• _AIM_: Set down word for word the lines running from the line with "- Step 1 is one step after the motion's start" to the line with "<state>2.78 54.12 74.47", ends included. Skip every picture.

• _RECORD SET_:
○ ○ ○ ○ ○
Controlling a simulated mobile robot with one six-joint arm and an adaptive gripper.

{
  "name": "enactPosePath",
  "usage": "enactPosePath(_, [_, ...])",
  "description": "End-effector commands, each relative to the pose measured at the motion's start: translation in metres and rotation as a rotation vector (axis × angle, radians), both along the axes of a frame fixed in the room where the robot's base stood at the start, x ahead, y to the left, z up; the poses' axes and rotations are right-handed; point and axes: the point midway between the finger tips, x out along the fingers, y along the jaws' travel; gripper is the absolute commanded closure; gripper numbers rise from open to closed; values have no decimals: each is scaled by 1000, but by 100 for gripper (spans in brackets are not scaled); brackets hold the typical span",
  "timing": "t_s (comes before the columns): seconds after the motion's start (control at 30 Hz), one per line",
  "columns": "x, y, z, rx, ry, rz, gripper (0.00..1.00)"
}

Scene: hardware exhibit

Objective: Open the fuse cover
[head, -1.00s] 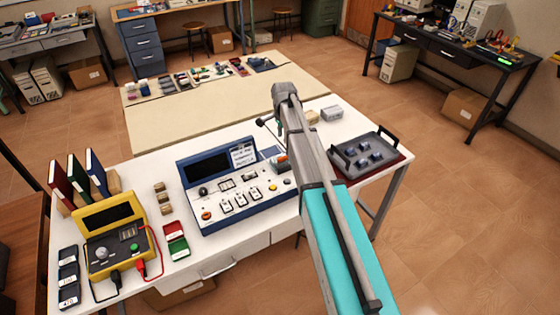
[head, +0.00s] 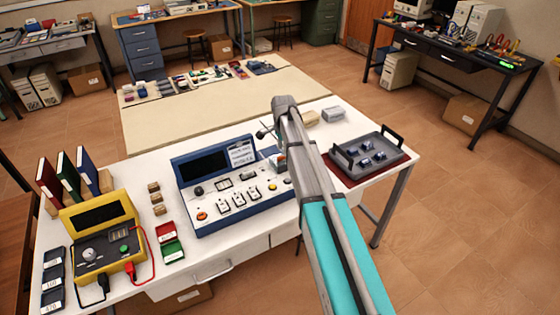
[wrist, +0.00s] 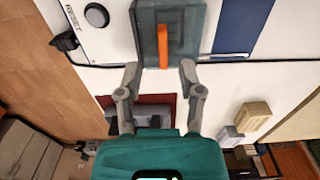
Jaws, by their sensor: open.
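In the wrist view, a grey-teal box with an upright orange tab (wrist: 163,46) sits on the white panel surface; it looks like the fuse cover (wrist: 146,32). My gripper (wrist: 160,69) is open, its two fingers spread on either side of the box's near end, with the orange tab between them. I cannot tell whether the fingers touch the box. In the head view, the blue-and-white control console (head: 232,184) stands on the white table, and my arm hides most of its right end, my gripper and the orange tab.
A grey tray with dark parts (head: 388,143) lies on a red mat right of my arm. Pale blocks (head: 332,114) stand behind it. A yellow meter (head: 100,235), upright books and small bins (head: 170,240) fill the table's left side. A black cable runs beside the box in the wrist view.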

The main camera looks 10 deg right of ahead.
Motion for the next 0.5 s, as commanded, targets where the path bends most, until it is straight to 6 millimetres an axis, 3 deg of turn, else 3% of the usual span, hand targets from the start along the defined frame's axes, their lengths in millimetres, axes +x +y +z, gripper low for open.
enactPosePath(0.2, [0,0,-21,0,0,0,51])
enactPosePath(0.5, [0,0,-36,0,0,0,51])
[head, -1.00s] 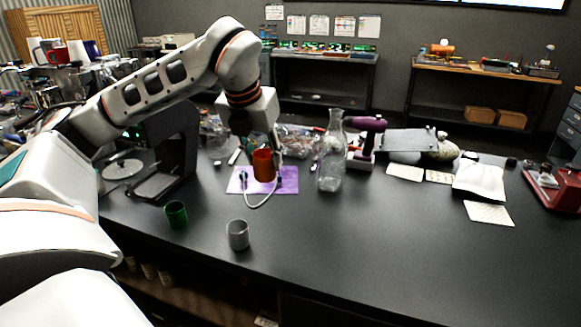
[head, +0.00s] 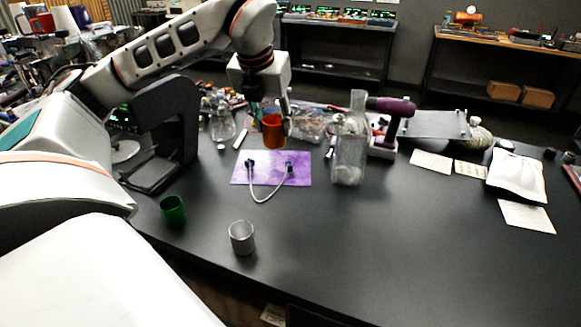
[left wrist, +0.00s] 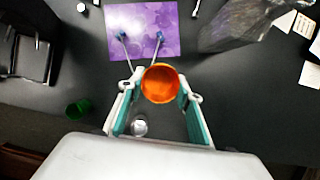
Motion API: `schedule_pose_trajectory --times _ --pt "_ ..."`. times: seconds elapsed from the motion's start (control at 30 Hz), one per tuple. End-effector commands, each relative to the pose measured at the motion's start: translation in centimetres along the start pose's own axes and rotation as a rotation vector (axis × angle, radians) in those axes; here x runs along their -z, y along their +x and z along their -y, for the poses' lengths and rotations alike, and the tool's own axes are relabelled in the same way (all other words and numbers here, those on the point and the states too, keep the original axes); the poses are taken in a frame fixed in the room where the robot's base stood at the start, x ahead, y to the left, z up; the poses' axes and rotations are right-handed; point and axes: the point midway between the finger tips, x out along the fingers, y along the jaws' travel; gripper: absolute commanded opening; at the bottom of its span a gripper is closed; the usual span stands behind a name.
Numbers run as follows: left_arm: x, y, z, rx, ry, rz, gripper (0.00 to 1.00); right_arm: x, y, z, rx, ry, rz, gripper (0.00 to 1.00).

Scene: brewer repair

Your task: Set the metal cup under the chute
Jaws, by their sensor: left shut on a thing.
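The grey metal cup (head: 242,238) stands upright on the black table near its front edge. My right gripper is out of view.
A green cup (head: 173,211) stands left of the metal cup. The purple sheet (head: 240,170) carries a looped cable (head: 268,197). A clear bottle (head: 349,150) and a purple drill (head: 391,108) stand right of it. The table's front right is clear.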

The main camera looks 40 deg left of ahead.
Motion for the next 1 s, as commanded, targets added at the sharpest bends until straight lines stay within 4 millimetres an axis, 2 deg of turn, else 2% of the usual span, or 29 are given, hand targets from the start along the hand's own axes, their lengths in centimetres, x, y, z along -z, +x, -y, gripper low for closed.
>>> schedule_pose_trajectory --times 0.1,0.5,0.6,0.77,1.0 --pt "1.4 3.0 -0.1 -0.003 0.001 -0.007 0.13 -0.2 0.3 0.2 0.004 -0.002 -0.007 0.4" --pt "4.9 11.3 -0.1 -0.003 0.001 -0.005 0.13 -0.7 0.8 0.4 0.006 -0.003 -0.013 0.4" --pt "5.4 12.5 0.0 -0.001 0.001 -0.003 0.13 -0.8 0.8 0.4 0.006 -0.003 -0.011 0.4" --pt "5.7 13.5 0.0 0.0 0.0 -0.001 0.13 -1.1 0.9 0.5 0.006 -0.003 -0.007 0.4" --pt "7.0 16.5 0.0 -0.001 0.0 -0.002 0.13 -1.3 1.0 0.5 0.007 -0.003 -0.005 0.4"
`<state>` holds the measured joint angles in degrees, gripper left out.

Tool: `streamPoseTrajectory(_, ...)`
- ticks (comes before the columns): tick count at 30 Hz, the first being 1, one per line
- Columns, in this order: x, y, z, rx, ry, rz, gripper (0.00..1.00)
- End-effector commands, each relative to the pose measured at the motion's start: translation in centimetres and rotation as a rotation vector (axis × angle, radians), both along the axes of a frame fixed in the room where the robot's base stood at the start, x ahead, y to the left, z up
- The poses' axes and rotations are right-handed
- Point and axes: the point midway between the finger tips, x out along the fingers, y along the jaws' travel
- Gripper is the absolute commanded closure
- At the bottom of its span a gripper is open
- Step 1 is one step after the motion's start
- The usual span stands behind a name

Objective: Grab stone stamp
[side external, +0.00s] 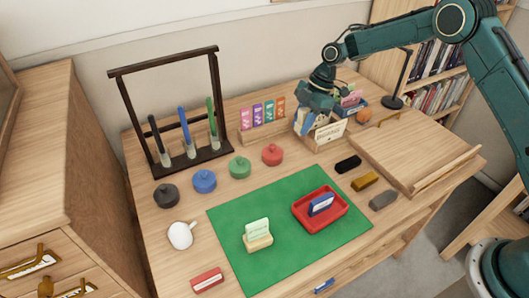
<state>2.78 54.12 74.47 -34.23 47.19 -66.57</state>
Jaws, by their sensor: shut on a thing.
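My gripper (308,118) is at the wooden card box (326,136) at the back of the desk. Its jaws are shut on a small blue-and-white thing, which looks like a card. The fingertips are small and partly hidden, so the hold is not clear. Three small blocks lie to the right of the green mat: a black block (348,164), a gold block (365,181) and a grey, stone-coloured block (383,200). My gripper is apart from all three. No thing is clearly marked as a stone stamp.
A green mat (235,225) carries a red tray (338,222) with a blue card and a wooden holder (258,243) with a green card. A dark brush rack (112,95), several round lidded pots and a white cup (180,235) stand left. A slanted board (415,150) lies right.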

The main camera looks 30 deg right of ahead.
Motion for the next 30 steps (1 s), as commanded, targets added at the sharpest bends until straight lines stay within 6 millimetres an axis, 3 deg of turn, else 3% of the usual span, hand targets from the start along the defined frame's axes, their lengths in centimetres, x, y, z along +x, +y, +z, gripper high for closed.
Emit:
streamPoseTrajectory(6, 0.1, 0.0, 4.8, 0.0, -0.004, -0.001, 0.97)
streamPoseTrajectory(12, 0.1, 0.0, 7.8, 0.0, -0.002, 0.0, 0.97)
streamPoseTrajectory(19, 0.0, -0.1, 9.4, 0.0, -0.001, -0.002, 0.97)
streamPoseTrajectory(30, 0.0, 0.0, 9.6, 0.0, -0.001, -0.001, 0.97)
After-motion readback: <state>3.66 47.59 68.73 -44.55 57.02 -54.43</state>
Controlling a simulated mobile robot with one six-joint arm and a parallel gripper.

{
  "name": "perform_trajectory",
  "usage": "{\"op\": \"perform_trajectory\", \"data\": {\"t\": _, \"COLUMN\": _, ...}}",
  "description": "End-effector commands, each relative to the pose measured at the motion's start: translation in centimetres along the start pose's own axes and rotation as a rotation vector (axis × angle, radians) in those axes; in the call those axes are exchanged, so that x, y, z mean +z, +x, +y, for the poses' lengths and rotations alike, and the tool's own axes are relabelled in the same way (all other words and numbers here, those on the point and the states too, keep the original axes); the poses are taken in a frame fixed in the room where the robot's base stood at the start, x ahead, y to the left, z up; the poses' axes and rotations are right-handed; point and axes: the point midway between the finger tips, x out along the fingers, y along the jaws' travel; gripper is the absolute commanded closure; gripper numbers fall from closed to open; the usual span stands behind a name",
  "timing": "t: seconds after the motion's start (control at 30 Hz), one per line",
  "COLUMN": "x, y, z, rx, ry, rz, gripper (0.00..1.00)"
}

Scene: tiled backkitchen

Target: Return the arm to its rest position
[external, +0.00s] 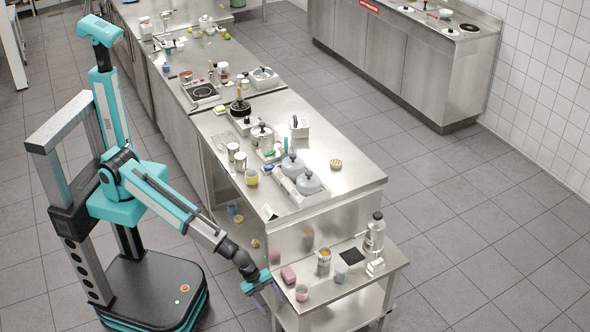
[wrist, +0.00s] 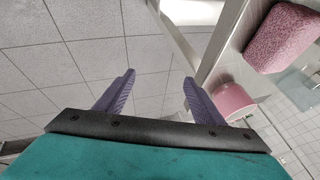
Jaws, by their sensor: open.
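My gripper (external: 267,289) is at the end of my outstretched arm, low beside the left edge of the small steel side table (external: 334,304). In the wrist view my gripper (wrist: 158,90) shows two purple fingers spread apart with nothing between them. Grey floor tiles and the table's edge show beyond the fingers. A pink sponge-like block (wrist: 282,38) and a pink cup (wrist: 235,101) stand on the table to the right of the fingers. The pink block (external: 288,275) and pink cup (external: 302,293) also show in the external view, close to my gripper.
The side table also holds a can-like container (external: 323,262), a pale cup (external: 341,272), a black square (external: 352,256) and a metal blender-like jug (external: 375,233). A long steel counter (external: 345,189) crowded with cookware runs behind it. The floor (external: 440,281) right of the side table is clear.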

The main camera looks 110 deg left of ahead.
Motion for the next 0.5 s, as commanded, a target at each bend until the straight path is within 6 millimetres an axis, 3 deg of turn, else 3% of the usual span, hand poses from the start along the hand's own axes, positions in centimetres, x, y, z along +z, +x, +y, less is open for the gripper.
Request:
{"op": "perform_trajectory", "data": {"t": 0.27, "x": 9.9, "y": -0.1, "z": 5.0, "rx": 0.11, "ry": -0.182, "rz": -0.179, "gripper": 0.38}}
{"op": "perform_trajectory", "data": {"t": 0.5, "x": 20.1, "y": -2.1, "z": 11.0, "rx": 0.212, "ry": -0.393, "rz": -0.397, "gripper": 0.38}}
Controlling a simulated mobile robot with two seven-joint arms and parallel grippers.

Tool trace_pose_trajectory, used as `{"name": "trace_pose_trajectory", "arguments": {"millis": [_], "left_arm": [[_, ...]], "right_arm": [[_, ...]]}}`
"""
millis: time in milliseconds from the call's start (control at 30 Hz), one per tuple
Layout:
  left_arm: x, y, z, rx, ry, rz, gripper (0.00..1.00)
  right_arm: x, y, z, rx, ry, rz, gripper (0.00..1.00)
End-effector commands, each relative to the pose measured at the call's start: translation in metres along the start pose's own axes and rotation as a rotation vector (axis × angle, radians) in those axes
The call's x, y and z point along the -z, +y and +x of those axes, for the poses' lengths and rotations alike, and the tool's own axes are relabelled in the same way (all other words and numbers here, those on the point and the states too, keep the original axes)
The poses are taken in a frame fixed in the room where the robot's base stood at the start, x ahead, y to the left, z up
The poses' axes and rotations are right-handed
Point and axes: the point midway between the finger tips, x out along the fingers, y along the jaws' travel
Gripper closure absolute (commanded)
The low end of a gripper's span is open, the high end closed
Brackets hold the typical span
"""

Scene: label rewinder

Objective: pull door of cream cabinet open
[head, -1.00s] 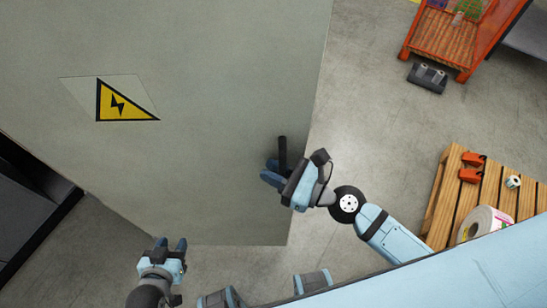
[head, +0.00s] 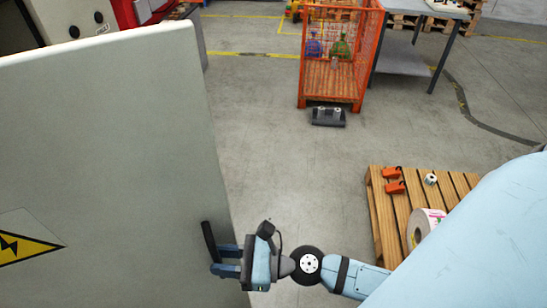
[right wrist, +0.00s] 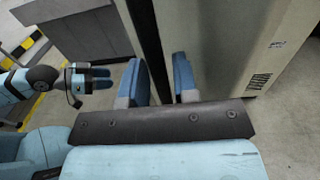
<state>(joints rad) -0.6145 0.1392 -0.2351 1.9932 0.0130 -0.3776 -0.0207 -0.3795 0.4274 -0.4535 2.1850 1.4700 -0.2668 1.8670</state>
○ ○ ○ ○ ○
• _TASK OUTPUT_:
- Step 1 is one step after the motion's start
- The usual span stands behind a name

Objective: Grab stone stamp
[side external, +0.00s] 
<state>2.78 54.12 74.47 -34.23 47.19 -66.57</state>

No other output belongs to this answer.